Massachusetts has not only become the first state to ban employers from asking potential employees about their salary histories, the state also bans salary secrecy between employees and mandates that employers pay men and women the same – not just for doing the same work, but for work that is “comparable.”
No other state in the nation has passed this kind of equal pay legislation. The new law prohibits employers from asking potential new-hires about salary histories until after an offer with compensation has been presented. The salary history question often works against women who have, on average, earned less than their male counterparts. It has been established that women are offered less than men in their first jobs even when education is taken in to consideration. Men also have the advantage over women in salary negotiations. Additionally, a loophole in the Equal Pay Act allows employers a legal right to base an employee’s salary on past earnings – which means if a woman has been paid less than her male coworkers over the course of her career, the discriminatory cycle can legally continue. The Massachusetts law closes the gap.
The new law also mandates that women and men earn the same for “comparable work” – not just for the exact same work. The state defines comparable as being equal in skill, effort, responsibility, and working conditions, and is not based solely on job titles or descriptions. The law does permit differing pay scales based on seniority for female employees as long as it’s not related to family leave, production, merit, geography, education, experience, or training.
One more important ban the law provides is salary secrecy. This blocks employers from keeping employees from discussing and comparing compensation. Approximately half of all employees report they are prohibited or discouraged by their employers from discussing their salaries with other employees, despite having a legal right to do so. In fact, federal law expressly prohibits employers from restricting workers from discussing their salaries with one another. It will now be easier for employees to discover if they are unfairly earning less than their colleagues based on gender discrimination or for any other reason.
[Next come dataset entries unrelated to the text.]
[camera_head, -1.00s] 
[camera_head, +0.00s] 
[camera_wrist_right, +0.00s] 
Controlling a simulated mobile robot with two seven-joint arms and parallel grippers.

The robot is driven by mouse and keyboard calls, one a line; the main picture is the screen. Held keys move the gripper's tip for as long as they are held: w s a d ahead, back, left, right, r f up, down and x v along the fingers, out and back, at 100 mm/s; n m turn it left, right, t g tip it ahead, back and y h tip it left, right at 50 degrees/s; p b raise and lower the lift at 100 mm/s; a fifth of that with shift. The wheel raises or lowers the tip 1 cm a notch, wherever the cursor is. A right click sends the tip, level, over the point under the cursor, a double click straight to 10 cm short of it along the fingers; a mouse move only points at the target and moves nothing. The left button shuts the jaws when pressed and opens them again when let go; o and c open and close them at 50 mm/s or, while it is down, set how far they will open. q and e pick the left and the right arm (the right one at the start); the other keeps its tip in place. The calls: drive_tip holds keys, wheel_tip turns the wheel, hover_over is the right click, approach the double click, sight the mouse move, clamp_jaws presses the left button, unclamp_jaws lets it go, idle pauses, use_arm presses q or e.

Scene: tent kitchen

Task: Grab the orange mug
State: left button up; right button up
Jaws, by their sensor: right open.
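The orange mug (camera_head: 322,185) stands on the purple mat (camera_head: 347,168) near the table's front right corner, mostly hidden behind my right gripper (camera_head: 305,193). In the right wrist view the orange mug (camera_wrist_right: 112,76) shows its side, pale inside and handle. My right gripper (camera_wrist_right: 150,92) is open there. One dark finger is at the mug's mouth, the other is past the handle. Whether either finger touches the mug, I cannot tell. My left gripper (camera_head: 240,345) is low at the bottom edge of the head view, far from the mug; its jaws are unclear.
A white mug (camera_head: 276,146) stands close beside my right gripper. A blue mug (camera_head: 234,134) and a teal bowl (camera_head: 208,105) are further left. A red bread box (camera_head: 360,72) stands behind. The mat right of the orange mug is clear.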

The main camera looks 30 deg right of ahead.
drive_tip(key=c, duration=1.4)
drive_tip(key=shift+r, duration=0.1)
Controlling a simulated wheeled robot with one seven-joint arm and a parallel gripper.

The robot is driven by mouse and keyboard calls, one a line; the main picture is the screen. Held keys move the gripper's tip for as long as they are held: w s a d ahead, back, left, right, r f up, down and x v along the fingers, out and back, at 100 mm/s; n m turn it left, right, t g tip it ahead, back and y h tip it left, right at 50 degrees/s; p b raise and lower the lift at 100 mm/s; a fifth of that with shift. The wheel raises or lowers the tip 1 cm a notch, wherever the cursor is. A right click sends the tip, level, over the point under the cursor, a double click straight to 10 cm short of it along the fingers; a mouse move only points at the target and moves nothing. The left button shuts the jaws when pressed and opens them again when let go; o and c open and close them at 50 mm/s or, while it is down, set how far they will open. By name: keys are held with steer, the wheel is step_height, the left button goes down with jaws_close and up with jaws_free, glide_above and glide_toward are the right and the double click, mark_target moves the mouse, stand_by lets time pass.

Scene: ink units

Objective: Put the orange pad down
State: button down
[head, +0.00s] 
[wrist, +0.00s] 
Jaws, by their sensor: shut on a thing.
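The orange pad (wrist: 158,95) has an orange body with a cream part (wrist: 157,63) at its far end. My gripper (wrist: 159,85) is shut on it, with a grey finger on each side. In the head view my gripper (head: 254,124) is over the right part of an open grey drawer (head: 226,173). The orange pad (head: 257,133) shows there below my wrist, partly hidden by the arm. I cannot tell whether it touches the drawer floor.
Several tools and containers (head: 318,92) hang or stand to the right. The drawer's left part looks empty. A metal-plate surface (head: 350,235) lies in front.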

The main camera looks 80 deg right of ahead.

This sweeping equal pay law should serve as a template for the rest of the country in the ongoing effort to eliminate the gender wage gap. And, while Massachusetts has taken a giant leap, it is only one state. If we enshrine the Equal Rights Amendment into the Constitution, all states would enjoy these benefits; and, more importantly, an amendment is not easy to overturn or repeal. State laws can be repealed on the whim of legislators. That said, bravo to Massachusetts for passing this legislation.